--- Source material ---

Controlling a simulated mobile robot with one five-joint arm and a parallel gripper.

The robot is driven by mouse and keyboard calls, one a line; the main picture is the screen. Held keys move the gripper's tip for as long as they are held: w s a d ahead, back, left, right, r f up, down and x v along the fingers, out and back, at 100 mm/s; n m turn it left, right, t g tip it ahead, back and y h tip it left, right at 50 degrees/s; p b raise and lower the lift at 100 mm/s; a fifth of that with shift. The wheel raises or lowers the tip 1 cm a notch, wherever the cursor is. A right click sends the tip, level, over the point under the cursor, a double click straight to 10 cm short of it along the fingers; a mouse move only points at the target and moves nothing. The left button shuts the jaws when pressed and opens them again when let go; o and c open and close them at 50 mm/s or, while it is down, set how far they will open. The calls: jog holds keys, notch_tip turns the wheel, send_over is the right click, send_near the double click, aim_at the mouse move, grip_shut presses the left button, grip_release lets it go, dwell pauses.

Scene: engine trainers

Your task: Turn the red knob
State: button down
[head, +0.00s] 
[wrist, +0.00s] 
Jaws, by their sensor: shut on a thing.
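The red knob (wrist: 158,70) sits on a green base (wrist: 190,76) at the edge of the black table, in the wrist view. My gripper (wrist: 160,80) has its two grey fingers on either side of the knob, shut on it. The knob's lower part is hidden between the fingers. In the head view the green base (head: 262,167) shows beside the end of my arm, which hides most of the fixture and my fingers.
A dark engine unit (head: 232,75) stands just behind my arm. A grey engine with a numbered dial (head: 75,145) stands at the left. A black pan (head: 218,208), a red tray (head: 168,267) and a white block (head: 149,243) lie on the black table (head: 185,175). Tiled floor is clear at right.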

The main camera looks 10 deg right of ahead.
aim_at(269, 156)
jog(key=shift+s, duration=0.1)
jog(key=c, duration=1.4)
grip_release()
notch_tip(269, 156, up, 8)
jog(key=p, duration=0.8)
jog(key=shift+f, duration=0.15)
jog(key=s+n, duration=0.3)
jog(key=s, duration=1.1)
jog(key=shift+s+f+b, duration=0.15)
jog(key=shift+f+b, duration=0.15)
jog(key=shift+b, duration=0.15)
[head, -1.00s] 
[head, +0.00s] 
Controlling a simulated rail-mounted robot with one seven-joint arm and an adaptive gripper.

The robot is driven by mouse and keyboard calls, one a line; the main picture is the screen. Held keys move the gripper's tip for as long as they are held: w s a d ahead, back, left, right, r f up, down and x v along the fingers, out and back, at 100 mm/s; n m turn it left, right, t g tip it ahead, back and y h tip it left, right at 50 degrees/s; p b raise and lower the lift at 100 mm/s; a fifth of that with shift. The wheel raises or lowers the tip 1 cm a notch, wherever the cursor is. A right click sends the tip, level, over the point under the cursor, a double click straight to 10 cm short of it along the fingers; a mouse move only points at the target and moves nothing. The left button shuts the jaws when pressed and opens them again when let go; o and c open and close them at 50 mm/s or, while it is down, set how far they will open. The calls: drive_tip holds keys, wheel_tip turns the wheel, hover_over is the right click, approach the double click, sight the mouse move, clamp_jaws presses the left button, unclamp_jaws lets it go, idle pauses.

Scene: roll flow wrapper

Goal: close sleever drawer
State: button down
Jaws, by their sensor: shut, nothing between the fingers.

---

Start with the line that holds "[wrist, +0.00s]" and finish with the line that holds "Controlling a simulated rail-mounted". Transcribe each line in between exactly, and those two as well.

Correct response:
[wrist, +0.00s] 
Jaws, by their sensor: shut on a thing.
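The red knob (wrist: 158,70) sits on a green base (wrist: 190,76) at the edge of the black table, in the wrist view. My gripper (wrist: 160,80) has its two grey fingers on either side of the knob, shut on it. The knob's lower part is hidden between the fingers. In the head view the green base (head: 262,167) shows beside the end of my arm, which hides most of the fixture and my fingers.
A dark engine unit (head: 232,75) stands just behind my arm. A grey engine with a numbered dial (head: 75,145) stands at the left. A black pan (head: 218,208), a red tray (head: 168,267) and a white block (head: 149,243) lie on the black table (head: 185,175). Tiled floor is clear at right.

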The main camera looks 10 deg right of ahead.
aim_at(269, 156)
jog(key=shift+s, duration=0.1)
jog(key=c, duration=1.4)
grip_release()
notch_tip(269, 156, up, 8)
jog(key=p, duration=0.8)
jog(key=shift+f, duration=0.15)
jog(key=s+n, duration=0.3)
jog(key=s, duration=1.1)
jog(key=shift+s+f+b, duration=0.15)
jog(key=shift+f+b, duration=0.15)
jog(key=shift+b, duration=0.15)
[head, -1.00s] 
[head, +0.00s] 
Controlling a simulated rail-mounted robot with one seven-joint arm and an adaptive gripper.

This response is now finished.